◆ **To do**: Repeat exactly, and only, the lines below starting at the line that contains "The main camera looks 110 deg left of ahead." and ending at the line that contains "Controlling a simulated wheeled", inclusive of both.

======== The records ========

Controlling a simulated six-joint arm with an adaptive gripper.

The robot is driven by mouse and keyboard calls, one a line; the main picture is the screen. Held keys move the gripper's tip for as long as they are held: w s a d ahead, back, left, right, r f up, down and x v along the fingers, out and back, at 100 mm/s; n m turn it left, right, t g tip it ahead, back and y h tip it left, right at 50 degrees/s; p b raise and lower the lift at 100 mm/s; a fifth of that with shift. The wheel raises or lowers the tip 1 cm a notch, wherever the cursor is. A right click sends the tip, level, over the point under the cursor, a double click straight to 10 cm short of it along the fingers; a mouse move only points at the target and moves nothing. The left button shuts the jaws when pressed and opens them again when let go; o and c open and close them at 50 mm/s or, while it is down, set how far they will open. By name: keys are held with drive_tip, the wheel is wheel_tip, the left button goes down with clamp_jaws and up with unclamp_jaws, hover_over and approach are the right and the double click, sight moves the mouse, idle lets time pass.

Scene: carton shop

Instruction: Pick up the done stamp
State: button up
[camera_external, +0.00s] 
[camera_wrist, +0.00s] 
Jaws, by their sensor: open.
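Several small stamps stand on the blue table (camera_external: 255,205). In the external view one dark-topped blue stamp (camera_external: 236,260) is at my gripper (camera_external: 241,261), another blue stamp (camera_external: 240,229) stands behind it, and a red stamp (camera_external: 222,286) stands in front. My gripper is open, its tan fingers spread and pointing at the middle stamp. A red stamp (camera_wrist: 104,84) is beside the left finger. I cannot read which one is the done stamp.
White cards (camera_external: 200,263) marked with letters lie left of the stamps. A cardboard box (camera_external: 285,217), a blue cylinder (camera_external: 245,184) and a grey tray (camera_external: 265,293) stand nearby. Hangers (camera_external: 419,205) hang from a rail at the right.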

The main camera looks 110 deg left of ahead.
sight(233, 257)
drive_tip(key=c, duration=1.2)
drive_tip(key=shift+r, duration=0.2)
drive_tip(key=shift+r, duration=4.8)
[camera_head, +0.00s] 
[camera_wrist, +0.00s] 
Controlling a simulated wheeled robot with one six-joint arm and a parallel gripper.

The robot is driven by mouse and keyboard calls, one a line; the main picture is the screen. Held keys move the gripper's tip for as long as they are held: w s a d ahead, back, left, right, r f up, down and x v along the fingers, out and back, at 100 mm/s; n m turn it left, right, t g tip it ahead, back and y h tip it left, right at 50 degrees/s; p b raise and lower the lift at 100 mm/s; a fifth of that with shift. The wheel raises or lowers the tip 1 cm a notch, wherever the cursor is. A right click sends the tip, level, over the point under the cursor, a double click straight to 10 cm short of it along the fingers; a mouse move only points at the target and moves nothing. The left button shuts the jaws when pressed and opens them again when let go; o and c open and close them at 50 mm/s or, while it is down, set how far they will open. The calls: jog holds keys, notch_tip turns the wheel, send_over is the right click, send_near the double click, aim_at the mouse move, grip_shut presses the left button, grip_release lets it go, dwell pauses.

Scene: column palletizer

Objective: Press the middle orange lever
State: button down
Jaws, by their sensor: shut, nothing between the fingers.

========

◆ **Answer**:
The main camera looks 110 deg left of ahead.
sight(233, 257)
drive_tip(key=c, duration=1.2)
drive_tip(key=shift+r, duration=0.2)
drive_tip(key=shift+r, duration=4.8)
[camera_head, +0.00s] 
[camera_wrist, +0.00s] 
Controlling a simulated wheeled robot with one six-joint arm and a parallel gripper.

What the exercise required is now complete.